A New Benchmark: The Abstraction and Reasoning Corpus (ARC)
The Abstraction and Reasoning Corpus addresses this question by introducing a novel benchmark that aims to assess and provide a reproducible test for artificial intelligence. It is reminiscent of the classical Raven’s progressive matrices and can even for humans from time to time be quite tricky. Each task (see example above) provides the system with a set of example input-output pairs and queries an output for a test input. The system is allowed to submit up to 3 solutions and receives a binary reward signal (True/False). The specific solution for the task above requires an approximate understanding of the concept of gravity. The output simply “drops” the objects down to the bottom of the image array. But this is only a single solution example. The benchmark is a lot broader and requires different notions of core knowledge. The overall dataset consists of 400 train tasks, 400 evaluation tasks and another 200 hold-out test tasks. Quite exciting, right?
During the last couple of days I have been getting my hands a little dirty with the benchmark. There are several fundamental problems when trying to use plug-and-play Deep (Reinforcement) Learning. Initially the problem lies in the irregular input/output shapes. If you train your favorite MNIST-CNN both input and output layer shapes are fixed (i.e. 32x32 and 10 output digit labels). The ARC benchmark is not regular in that sense. Sometimes there are two examples with varying shape & the output query does have a different one. Thereby, it becomes impossible to train a network that has a single input/output layer. Furthermore, the number of examples varies (see figure below) and it is unclear how to leverage the 3 attempts. My initial ideas revolve around doing a form of k-fold cross-validation training on the given examples and trying to leverage ideas from the Relational DL community (e.g. PrediNet). Train on two and test on the final example. Only after convergence & zero cross-validation error, we proceed to the actual test case. The main problem: Online training on each example. This can become quite compute intense.
A possible way to leverage the try possible attempts might be in the form of a meta-reinforcement learning objective. This could allow for rapid adaptation. Hence, we would optimize for performance within 3 closed-loop interactions with the oracle. This could also be done by training a RL^2 LSTM that receives the previous attempts feedback as an input. Here are a few futher challenge insights:
- There has to be task-specific training involved for adaptation or program synthesis. It is not enough to simply hard-code all priors into a simple feedforward network.
- When we as humans look at the input-output pairs we immediately figure out the right priors to tackle the test examples on the fly. This includes the color palette that defines the solution space. If the train output has the three types of unique numerical pixel values, the test output is unlikely to have 20.

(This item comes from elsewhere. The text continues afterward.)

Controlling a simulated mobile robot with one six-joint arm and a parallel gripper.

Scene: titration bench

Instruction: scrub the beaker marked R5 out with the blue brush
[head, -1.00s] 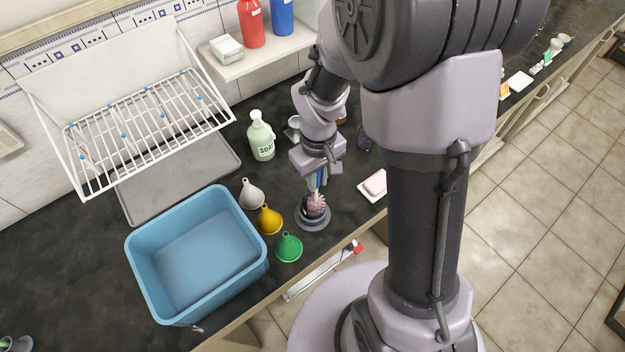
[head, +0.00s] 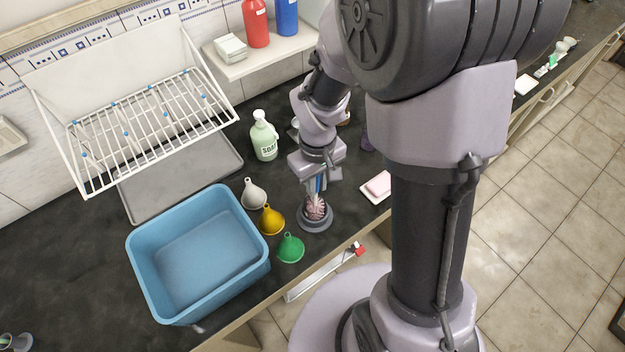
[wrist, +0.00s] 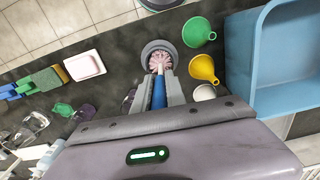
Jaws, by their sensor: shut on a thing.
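The blue brush (wrist: 159,94) has a blue handle and a pink bristle head. My gripper (wrist: 160,80) is shut on its handle, with the bristles pointing away from the jaws. In the head view the brush head (head: 316,208) points down at a round grey holder (head: 314,224) on the dark counter. I cannot tell whether the bristles rest in the holder or hang just above it. Clear glassware (wrist: 32,124) and purple-tinted vessels (wrist: 84,113) stand left in the wrist view. No R5 mark is readable, so I cannot tell which is that beaker.
Green (head: 290,248), yellow (head: 271,220) and white (head: 253,194) funnels stand close left of the holder, beside a blue basin (head: 140,262). A soap dish (head: 378,188) lies right. A soap bottle (head: 264,138) and drying rack (head: 150,125) are behind.

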- I realized that when I attempt to solve one of the tasks, I do a lot of cross-task inference. Double checking hypothesis and performing a model-based cross-validation. Framing inference as repeated hypothesis testing might be a cool idea.
- Minimizing a pixel-wise MSE loss is fundamentally limited. Since there is no half-wrong in the evaluation of a solution even small MSE loss will lead to a wrong output.

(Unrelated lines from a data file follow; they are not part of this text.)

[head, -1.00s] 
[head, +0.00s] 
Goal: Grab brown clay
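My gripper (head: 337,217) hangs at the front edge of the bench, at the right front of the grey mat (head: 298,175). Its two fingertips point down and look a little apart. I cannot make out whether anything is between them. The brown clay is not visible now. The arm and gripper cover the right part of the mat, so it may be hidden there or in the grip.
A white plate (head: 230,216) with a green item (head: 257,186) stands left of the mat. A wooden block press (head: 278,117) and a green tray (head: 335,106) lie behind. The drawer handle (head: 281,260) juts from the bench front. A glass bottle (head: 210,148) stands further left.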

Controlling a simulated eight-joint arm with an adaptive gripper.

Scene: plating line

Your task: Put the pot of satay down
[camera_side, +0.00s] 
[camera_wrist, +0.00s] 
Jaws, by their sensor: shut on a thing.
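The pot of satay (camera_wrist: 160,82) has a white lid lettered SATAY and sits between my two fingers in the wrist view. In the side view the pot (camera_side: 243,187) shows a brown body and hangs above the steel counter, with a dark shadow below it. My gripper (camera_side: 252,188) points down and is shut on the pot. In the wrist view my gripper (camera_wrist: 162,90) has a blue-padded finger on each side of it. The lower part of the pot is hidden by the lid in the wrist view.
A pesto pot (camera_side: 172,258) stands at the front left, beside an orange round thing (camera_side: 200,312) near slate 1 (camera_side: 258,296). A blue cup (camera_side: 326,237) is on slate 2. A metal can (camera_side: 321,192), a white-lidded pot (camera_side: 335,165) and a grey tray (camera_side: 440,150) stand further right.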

- Core knowledge is hard to encode. Relational deep learning and geometric deep learning provide promising perspectives but are still in their infant stages. We are far from being able to emulate evolution with meta-learning.
- The goal of trying to solve everything is too ambitious (for now).

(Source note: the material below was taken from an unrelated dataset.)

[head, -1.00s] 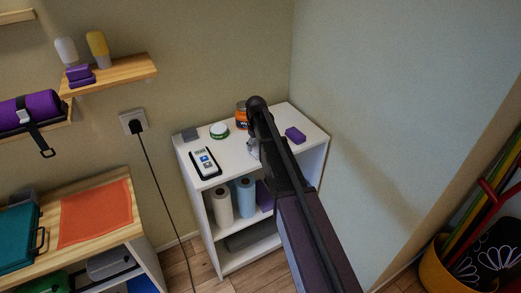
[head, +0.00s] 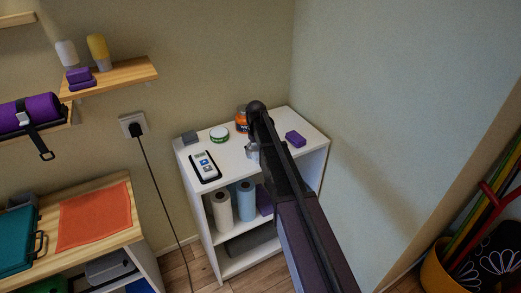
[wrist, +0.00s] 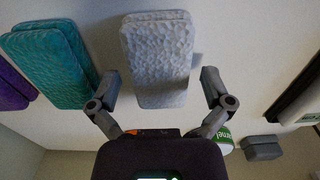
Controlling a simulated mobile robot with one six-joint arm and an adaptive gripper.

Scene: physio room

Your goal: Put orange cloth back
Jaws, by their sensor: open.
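The orange cloth (head: 95,217) lies flat and spread out on the wooden top of the bench at the left in the head view. My gripper (head: 253,152) is well to the right of it, over the white shelf unit, partly hidden by my arm. In the wrist view my gripper (wrist: 162,88) is open, with its fingers on either side of a pale grey textured block (wrist: 160,60). The fingers appear apart from the block. A teal textured block (wrist: 52,62) lies beside it. The orange cloth is not in the wrist view.
The white shelf unit (head: 225,180) carries a device (head: 205,166), a green-white tin (head: 219,133), an orange jar (head: 241,118), a grey box (head: 190,138) and a purple block (head: 295,139). A teal case (head: 18,240) stands left of the cloth. A black cable (head: 160,190) hangs between bench and unit.

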Chollet himself proposes to dive into a field called Program Synthesis. Intuitively, this requires you to generate programs to solve some of the tasks yourself and then on a higher-level to learn such program generation.
If you're not sure where to start on the ARC competition, here's my advice.— François Chollet (@fchollet) February 13, 2020
It's a very difficult challenge, but I strongly believe (with some evidence) that someone smart & motivated can develop in a few weeks an approach that solves ~5-10% of the tasks in the hidden test set. pic.twitter.com/1hvZrXugnt
Still all of these ideas leave the question for which inductive biases to use somewhat open: Convolutions for visual processing, attention for set operations, RNN for memory and combating occlusions/object permanence? I have drafted a small notebook for everyone interested in getting started with the benchmark. You can find it here. And here you can find a kaggle kernel that provides “manual” solution programs to 10 tasks from the ARC.
Some concluding thoughts
I really love this quote by Geoffrey Hinton:
“The future depends on some graduate student who is deeply suspicious of everything I have said.”
It is an expression of severe doubt even though backpropagation and major Deep Learning breakthroughs are everywhere. My experience during the last days has been extremely humbling and put many things into perspective. I like to be hyped by recent progress but there are also huge challenges in front of the ML community. Deep Learning in its current form is most definitely not the holy grail of intelligence. It lacks flexibility, efficiency and out-of-distribution performance. Intelligent systems have a long way to go. And the ARC benchmark provides a great path. So let’s get started.
P.S.: The challenge runs for 3 months.